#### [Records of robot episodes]
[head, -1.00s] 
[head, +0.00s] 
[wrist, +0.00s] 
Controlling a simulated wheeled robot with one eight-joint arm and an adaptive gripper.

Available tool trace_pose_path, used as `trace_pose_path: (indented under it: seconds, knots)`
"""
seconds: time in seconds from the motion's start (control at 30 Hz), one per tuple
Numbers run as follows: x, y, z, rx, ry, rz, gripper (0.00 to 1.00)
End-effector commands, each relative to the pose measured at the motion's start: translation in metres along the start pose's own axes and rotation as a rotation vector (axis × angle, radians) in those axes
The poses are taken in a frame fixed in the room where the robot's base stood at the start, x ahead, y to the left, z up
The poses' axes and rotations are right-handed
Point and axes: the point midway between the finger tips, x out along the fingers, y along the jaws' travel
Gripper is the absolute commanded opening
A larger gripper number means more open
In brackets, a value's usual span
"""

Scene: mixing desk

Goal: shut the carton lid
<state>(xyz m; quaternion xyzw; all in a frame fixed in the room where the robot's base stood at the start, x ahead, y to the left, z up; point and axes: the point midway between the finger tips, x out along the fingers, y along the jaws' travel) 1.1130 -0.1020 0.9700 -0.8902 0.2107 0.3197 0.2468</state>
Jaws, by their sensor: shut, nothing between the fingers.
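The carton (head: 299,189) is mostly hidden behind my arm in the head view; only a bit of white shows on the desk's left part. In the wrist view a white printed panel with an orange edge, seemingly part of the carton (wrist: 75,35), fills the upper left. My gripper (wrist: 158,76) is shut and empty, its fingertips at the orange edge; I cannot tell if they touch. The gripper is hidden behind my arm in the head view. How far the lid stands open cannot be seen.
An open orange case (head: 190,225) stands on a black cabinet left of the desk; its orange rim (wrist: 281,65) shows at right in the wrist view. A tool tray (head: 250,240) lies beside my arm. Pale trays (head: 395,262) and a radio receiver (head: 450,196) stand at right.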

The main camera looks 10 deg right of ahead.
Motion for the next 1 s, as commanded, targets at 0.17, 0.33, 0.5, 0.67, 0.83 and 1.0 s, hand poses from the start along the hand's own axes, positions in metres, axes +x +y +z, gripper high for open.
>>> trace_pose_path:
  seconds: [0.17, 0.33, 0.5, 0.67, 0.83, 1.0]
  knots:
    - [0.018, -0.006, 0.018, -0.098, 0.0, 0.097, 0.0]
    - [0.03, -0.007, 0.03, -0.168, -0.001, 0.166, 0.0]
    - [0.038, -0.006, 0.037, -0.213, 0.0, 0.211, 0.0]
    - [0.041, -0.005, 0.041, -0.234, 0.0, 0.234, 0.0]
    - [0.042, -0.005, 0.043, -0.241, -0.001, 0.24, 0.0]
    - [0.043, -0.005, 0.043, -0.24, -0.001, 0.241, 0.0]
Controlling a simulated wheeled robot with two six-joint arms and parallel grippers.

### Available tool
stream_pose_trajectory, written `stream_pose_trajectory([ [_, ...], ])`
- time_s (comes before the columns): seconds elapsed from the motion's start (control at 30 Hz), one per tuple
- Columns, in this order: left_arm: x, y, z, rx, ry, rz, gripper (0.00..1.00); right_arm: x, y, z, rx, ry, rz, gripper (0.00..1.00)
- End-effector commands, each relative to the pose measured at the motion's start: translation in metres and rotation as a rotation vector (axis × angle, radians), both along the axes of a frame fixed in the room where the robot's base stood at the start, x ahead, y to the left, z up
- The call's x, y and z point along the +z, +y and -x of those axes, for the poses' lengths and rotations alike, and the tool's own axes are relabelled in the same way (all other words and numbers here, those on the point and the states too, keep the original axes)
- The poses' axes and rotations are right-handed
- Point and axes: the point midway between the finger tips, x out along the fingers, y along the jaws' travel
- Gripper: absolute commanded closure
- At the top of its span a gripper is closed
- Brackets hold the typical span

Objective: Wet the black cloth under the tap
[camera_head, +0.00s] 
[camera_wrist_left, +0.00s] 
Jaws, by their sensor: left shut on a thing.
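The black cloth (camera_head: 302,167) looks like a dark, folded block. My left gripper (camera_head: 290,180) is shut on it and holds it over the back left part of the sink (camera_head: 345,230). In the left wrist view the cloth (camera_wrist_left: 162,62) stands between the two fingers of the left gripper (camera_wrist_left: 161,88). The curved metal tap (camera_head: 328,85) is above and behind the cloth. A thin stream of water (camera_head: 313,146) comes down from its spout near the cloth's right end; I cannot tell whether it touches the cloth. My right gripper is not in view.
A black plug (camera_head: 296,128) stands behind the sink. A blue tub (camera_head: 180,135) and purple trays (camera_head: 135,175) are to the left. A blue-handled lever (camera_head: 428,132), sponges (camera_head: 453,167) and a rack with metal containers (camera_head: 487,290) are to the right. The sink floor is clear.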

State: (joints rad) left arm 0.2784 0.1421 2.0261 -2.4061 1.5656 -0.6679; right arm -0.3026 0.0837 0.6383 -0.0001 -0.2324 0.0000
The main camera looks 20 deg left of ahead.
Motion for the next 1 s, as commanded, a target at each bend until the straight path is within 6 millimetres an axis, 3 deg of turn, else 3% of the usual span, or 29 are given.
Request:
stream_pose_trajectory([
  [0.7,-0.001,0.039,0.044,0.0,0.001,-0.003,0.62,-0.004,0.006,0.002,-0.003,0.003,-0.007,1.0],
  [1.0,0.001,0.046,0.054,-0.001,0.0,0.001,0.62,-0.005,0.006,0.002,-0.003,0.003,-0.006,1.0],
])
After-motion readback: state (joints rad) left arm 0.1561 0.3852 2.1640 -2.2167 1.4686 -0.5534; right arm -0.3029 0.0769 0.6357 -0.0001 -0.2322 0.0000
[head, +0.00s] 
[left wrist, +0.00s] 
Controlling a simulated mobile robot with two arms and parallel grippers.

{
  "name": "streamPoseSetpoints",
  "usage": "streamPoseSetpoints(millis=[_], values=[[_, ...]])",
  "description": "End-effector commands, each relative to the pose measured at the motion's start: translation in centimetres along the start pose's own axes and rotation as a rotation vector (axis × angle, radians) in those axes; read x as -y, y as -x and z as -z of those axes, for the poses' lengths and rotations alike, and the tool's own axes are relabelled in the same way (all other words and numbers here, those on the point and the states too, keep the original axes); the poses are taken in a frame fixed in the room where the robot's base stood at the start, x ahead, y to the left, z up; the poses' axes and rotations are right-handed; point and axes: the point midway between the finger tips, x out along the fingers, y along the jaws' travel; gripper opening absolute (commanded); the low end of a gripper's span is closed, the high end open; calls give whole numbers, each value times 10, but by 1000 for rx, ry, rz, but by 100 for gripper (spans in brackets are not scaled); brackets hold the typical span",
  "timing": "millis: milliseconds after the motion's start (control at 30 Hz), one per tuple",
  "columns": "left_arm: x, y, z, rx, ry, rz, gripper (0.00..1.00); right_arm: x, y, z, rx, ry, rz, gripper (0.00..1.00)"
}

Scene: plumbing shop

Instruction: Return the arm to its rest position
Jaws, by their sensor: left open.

#### [What is needed]
Repeat the entries above verbatim, but only from the line that has "Gripper is the absolute commanded opening" down to the line that has "<state>(xyz m; quaternion", inclusive.

#### [Solution to this problem]
Gripper is the absolute commanded opening
A larger gripper number means more open
In brackets, a value's usual span
"""

Scene: mixing desk

Goal: shut the carton lid
<state>(xyz m; quaternion xyzw; all in a frame fixed in the room where the robot's base stood at the start, x ahead, y to the left, z up; point and axes: the point midway between the finger tips, x out along the fingers, y along the jaws' travel) 1.1130 -0.1020 0.9700 -0.8902 0.2107 0.3197 0.2468</state>

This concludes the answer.